River Flow Induced Nonlinear Modulation of M₄ Overtide in Large Estuaries

River discharge is known to enhance tidal damping and tidal wave deformation in estuaries. While the damping effect on astronomical tides has been well documented, river impact on tidal wave deformation and associated overtide generation (shallow water harmonics of one or more astronomical constituents, such as M₄) remains insufficiently understood. Overtides affect tidal asymmetry, extreme water levels, and subsequent sediment transport and flooding management, thus meriting in-depth examination.

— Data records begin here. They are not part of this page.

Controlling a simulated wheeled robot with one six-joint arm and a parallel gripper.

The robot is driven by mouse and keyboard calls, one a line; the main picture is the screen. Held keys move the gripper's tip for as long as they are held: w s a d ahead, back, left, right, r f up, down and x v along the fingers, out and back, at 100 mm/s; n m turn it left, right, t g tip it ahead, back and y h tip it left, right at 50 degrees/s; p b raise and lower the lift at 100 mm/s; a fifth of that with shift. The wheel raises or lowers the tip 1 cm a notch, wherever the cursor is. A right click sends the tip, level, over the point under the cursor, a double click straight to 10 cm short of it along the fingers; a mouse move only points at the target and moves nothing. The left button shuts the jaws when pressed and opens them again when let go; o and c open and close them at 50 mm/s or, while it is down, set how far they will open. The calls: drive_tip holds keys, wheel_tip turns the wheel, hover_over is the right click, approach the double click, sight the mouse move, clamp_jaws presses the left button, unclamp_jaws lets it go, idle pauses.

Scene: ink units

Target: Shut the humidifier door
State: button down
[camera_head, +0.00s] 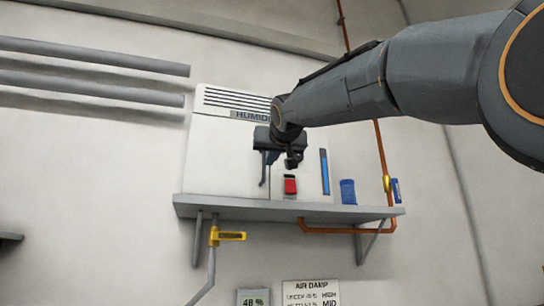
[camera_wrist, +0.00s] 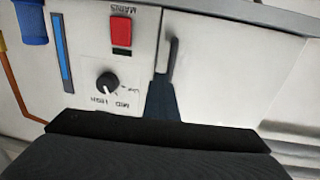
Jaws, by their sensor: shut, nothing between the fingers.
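The humidifier (camera_head: 240,97) is a pale wall unit with dark vent slats above a shelf. Its door (camera_head: 220,155) is the plain left panel, also seen in the wrist view (camera_wrist: 225,65), where the picture is upside down. No open gap shows at the door's seam, but I cannot tell if it is fully shut. A dark upright handle (camera_head: 263,172) stands by the seam, also in the wrist view (camera_wrist: 173,52). My gripper (camera_head: 268,160) is shut and empty, in front of the unit. Its dark blue fingers (camera_wrist: 163,85) appear close to the handle; contact is unclear.
Beside the door are a red mains switch (camera_head: 290,186), a black dial (camera_wrist: 108,83) and a blue gauge strip (camera_head: 324,172). A blue container (camera_head: 348,192) stands right on the grey shelf (camera_head: 235,208). A copper pipe (camera_head: 381,150) runs at right. Wall bars (camera_head: 90,87) are at left.

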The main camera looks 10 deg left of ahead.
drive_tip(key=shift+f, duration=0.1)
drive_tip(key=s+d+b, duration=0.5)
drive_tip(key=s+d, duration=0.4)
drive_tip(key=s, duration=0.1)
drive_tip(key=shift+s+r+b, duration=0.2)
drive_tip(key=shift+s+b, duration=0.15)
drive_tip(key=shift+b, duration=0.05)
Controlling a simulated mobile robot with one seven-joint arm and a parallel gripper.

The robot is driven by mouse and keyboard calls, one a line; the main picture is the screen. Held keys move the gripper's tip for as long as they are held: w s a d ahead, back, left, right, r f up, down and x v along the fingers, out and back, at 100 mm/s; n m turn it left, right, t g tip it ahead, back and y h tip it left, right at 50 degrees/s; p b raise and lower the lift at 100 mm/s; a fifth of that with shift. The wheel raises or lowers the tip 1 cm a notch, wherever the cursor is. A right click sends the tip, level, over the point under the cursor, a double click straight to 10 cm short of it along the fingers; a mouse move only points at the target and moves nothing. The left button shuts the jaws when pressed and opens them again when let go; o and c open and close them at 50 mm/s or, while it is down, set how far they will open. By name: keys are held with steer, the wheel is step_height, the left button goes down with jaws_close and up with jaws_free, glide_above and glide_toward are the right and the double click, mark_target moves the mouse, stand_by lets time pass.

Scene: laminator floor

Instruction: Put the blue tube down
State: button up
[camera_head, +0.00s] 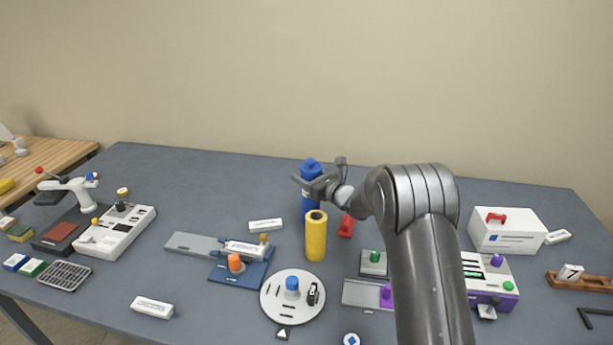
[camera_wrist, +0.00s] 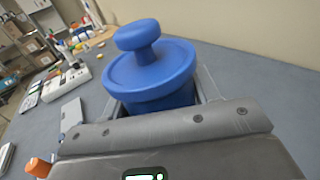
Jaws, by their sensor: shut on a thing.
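The blue tube (camera_head: 309,199) has a round blue cap with a knob and stands upright behind the yellow tube in the head view. My gripper (camera_head: 318,182) is shut on it near its top. In the wrist view the blue cap (camera_wrist: 152,68) fills the middle, with the tube's body between my fingers. The lower part of the blue tube is hidden behind the yellow tube (camera_head: 316,236), so I cannot tell whether its base touches the table.
A red object (camera_head: 346,226) stands close to the right. A white label block (camera_head: 265,225) lies to the left, and a blue fixture (camera_head: 240,272) and a round white plate (camera_head: 293,297) are in front. The grey table (camera_head: 200,180) is clear at the back left.

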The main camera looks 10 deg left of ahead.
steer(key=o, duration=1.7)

Being inspired by unusual overtide changes in the landward and seaward parts of the Changjiang Estuary under low and high river discharges, in this work, we use a schematized tidal estuary model to systematically explore overtide variations under different river discharges. Model results show enhanced overtide generation in the case with river discharge compared with that without river impact. The M₄ amplitude decreases in the landward parts of the estuary, but increases in the seaward parts under increasing river discharges. The potential energy of M₄ integrated throughout the estuary shows nonlinear variations and reaches a transitional maximum when the river discharge to tidal mean discharge (R2T) ratio at the mouth is close to unity. Similar nonlinear behaviors are observed for compound tides like MS₄ when more astronomical constituents are prescribed and triad tidal interactions are enabled. The space-dependent overtide variability is more profound in large estuaries with high river discharges like the Amazon and Changjiang estuaries. It is ascribed to the inherently nonlinear river-tide interactions, specifically the twofold effects of river discharge in enhancing bottom stress, which simultaneously enhances dissipation of astronomical constituents and reinforces the energy transfer to overtides. These findings highlight the profound nonlinear impact of river discharge on overtides, and inform the study of tidal asymmetry and compound flood risk in large estuaries and deltas.